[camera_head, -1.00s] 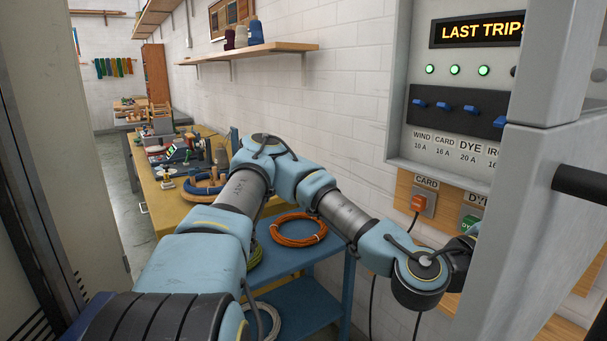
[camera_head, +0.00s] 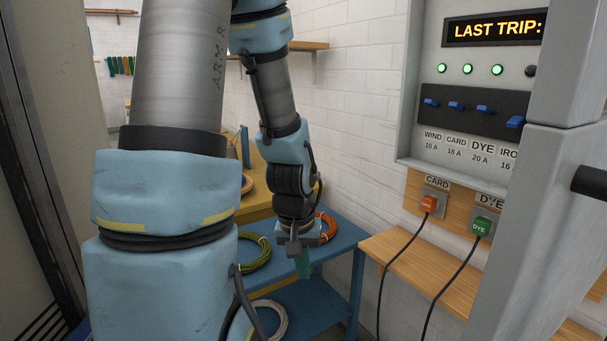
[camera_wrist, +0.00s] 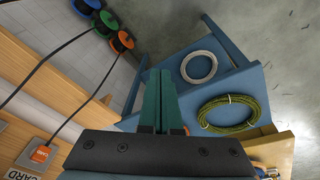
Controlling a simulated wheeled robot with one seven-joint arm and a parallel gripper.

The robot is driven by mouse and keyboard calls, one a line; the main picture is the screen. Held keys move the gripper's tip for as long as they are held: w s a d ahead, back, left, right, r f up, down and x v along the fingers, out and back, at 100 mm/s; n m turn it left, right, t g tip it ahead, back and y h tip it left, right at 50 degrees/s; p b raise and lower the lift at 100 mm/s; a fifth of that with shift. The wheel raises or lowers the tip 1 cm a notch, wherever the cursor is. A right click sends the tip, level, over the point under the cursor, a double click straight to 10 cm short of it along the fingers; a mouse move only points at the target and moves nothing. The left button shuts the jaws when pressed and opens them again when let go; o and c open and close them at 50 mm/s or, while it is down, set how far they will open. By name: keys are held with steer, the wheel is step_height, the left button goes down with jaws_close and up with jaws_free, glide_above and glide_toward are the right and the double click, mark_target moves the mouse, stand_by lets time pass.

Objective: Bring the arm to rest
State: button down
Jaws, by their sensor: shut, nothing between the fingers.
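My gripper (camera_head: 304,272) hangs fingers-down from the folded arm, in front of the blue cart in the head view. In the wrist view its two green fingers (camera_wrist: 159,98) are together with nothing between them. My upper arm rises tall at the left of the head view, and the forearm drops from the top to the gripper.
The blue cart (camera_head: 345,250) carries a green coil (camera_head: 255,254) and an orange coil (camera_head: 327,222); a white coil (camera_head: 273,322) lies on its lower shelf. A wooden shelf (camera_head: 415,262) runs along the right wall, below the orange CARD plug (camera_head: 429,204) and green DYE plug (camera_head: 481,227).

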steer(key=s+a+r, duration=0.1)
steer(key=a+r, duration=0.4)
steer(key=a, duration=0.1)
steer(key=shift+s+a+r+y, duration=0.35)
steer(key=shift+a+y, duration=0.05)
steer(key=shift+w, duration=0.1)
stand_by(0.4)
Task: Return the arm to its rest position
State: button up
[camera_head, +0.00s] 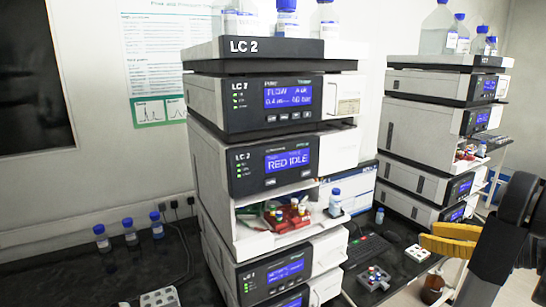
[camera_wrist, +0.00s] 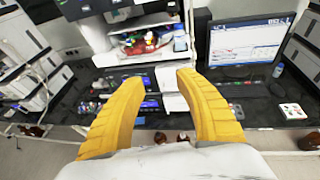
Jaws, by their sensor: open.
# # # # #
Exercise directions: Transcribe the records verbatim and omit the images.

The response:
[camera_head, -1.00s] 
[camera_head, +0.00s] 
[camera_wrist, +0.00s] 
Controlling a simulated wheeled robot with one seven-joint arm and a parallel gripper.

The robot is driven by mouse and keyboard calls, one a line; the main picture is the screen. Held keys move the gripper's tip for as long as they are held: w s a d ahead, back, left, right, r f up, down and x v along the fingers, out and back, at 100 mm/s; n m turn it left, right, t g tip it ahead, back and y h tip it left, right at 50 degrees/s; p b raise and lower the lift at 100 mm/s; a fifth of that with shift. The wheel raises or lowers the tip 1 cm a notch, wherever the cursor is. A right click sends the tip, level, over the point under the cursor, a double click straight to 10 cm short of it along the fingers; a mouse move only points at the target and moves nothing. The left button shuts the jaws when pressed and opens them again when let go; o and c open and close them at 50 mm/s or, while it is down, set how far they will open. By name: keys are held with steer, the wheel is step_height, the left button goes down with jaws_close and up with jaws_free, glide_above and glide_toward are the right and the double click, mark_target moves the mouse, stand_by lets time pass.

Objective: Bring the arm to rest
State: button down
Jaws, by their sensor: shut, nothing between the fingers.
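My gripper (camera_head: 304,272) hangs fingers-down from the folded arm, in front of the blue cart in the head view. In the wrist view its two green fingers (camera_wrist: 159,98) are together with nothing between them. My upper arm rises tall at the left of the head view, and the forearm drops from the top to the gripper.
The blue cart (camera_head: 345,250) carries a green coil (camera_head: 255,254) and an orange coil (camera_head: 327,222); a white coil (camera_head: 273,322) lies on its lower shelf. A wooden shelf (camera_head: 415,262) runs along the right wall, below the orange CARD plug (camera_head: 429,204) and green DYE plug (camera_head: 481,227).

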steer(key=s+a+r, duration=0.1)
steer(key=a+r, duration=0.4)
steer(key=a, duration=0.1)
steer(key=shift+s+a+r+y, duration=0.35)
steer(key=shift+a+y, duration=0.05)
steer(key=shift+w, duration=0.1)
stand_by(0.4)
Task: Return the arm to its rest position
State: button up
[camera_head, +0.00s] 
[camera_wrist, +0.00s] 
Jaws, by their sensor: open.

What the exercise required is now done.